Face up. This is no time for hiding behind email. You should still hand in a letter of resignation to confirm that you are leaving, but if possible tell your boss face to face first too. It’s the polite thing to do.

Be honest. Or as honest as you can be without burning bridges. This is a time for diplomacy, not settling old scores.

If your boss is likely to take the news badly, focus on the positives of your move such as it’s a once in a lifetime opportunity or your new company specialises in digital media and that’s where you see your career going. Avoid highlighting the shortcomings of your current workplace and/or its management.

If you’re offered a confidential exit interview, that’s the time you can consider being a bit more open about the reasons for your move.
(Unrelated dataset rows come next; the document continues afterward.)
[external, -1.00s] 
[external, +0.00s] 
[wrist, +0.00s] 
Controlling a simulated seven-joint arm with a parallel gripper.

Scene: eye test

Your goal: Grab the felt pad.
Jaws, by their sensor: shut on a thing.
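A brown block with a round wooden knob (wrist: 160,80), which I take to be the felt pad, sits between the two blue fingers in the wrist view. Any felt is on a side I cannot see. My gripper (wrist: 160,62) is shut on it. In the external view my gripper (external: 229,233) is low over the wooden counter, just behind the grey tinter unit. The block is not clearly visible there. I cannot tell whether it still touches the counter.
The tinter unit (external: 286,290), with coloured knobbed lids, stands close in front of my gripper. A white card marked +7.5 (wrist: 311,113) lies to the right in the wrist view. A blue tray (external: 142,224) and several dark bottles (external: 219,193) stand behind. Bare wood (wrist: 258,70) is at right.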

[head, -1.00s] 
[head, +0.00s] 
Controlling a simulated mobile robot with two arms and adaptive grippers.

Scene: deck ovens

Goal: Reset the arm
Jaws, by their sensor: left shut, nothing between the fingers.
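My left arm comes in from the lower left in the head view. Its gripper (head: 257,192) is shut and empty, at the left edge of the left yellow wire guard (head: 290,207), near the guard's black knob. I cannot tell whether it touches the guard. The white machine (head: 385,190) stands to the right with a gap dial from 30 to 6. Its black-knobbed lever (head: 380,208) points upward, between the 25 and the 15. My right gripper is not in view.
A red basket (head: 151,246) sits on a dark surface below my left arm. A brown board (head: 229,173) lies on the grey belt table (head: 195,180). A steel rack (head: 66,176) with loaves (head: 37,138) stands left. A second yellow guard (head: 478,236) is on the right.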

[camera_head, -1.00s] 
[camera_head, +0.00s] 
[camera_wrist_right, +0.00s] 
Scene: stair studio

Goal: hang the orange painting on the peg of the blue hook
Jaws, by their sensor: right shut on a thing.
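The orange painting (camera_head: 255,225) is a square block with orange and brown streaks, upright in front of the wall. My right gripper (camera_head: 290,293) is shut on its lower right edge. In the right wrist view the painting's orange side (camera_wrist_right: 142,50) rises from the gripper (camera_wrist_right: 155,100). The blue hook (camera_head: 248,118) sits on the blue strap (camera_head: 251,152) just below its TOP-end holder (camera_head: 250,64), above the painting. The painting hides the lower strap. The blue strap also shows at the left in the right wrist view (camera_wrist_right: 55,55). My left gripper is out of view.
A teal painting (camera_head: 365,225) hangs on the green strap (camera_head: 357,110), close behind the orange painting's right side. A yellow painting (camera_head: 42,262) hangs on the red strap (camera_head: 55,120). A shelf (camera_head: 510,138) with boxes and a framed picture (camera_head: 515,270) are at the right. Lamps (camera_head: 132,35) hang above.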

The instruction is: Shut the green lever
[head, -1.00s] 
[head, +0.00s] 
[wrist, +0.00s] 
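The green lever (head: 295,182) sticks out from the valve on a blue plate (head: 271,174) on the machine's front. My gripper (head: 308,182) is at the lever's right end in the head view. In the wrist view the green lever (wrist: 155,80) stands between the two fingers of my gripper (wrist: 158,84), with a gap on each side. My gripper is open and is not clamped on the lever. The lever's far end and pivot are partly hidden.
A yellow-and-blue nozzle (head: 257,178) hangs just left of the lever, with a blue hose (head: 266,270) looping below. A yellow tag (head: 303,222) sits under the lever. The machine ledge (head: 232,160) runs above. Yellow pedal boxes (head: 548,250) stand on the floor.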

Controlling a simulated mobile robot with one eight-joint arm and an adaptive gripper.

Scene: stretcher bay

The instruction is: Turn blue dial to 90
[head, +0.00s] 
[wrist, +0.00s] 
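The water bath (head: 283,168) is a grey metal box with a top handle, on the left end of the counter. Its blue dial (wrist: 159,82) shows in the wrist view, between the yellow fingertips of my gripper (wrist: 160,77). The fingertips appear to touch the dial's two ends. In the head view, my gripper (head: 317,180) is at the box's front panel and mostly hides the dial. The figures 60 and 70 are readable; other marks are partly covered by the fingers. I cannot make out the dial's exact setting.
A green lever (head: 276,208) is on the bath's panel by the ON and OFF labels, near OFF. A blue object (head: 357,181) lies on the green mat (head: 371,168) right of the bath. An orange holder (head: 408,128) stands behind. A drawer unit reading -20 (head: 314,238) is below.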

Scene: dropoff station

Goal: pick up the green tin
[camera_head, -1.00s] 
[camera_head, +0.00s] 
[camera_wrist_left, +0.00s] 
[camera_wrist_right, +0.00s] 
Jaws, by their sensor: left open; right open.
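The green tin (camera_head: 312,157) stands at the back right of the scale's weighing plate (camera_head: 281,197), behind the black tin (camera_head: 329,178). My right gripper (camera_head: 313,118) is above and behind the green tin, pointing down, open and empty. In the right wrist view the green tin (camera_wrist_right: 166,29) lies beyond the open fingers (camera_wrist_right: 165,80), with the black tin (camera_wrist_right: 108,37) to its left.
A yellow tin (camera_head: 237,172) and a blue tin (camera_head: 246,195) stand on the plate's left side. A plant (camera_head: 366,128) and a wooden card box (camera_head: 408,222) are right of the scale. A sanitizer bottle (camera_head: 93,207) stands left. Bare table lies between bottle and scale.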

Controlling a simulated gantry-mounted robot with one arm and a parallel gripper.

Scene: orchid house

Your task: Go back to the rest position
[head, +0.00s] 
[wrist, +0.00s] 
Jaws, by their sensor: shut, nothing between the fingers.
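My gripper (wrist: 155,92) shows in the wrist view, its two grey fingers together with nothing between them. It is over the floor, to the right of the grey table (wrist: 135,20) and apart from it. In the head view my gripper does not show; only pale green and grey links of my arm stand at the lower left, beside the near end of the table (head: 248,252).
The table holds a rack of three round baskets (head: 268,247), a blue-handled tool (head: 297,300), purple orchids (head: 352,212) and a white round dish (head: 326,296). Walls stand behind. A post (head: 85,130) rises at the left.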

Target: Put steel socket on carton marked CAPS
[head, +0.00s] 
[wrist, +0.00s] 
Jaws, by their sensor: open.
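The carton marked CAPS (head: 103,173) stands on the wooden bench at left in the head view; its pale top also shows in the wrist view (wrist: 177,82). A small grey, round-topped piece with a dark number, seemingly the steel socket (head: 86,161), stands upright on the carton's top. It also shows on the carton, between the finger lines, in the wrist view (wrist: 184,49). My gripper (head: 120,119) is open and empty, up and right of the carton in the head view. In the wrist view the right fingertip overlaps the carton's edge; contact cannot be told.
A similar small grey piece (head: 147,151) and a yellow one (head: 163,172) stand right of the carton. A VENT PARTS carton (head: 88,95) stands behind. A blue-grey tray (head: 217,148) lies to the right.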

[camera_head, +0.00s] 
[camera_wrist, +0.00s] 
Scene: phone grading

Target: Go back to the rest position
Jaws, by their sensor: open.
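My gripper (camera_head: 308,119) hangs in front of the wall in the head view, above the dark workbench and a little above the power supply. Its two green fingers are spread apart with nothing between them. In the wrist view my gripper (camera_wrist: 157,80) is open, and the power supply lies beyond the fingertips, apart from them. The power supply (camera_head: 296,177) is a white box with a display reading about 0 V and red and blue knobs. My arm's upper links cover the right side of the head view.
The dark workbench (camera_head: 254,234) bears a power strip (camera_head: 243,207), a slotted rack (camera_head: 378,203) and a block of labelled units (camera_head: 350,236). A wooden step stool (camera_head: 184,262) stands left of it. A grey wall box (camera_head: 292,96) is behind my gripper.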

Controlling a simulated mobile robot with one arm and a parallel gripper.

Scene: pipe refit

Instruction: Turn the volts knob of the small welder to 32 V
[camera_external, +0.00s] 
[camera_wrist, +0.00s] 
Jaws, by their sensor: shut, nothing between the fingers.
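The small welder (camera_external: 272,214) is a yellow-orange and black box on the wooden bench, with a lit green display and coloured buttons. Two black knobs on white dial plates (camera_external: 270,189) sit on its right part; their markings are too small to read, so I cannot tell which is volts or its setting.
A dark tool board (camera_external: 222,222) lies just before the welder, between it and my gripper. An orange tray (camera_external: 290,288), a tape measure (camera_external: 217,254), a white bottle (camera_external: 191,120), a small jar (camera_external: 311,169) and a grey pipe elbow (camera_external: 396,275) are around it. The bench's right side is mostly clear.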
Your views could help the company address issues such as leadership style or company culture, but there is no obligation on you to speak frankly. Remind yourself that whatever you say will be attached to your name forever.

Happy handover. Tell your boss how you propose to wind up your work projects and hand over crucial information, stressing that you will be as helpful as possible.

Although you will be full of bounce at the thought of your great new job, try not to gloat. Equally, wearing a face that says ‘Hey I’m leaving, do I look bovvered?’ will not cut it.

The small print. Check your contract so you know what your notice period is and whether you are owed any outstanding holiday pay, expenses or bonuses. If you’re in a sales role or it’s the sort of organisation likely to ask you to leave immediately, put your affairs in order in advance by tidying up your work area and computer, noting down any passwords and deleting personal information. And don’t fill your pockets with stationery as you leave, it’s not cool.

Don’t slack. On the run up to freedom day make sure you stay fully engaged with the company. You’re being paid as usual so it should be business as usual – stay focused and productive.

Resigning is never an easy task, whatever the circumstances.

But if you treat your resignation like a job interview in reverse and plan accordingly, you will part on good terms. And – in an industry sector noted for being a close-knit community – with a shiny reference and the door held firmly open for the future.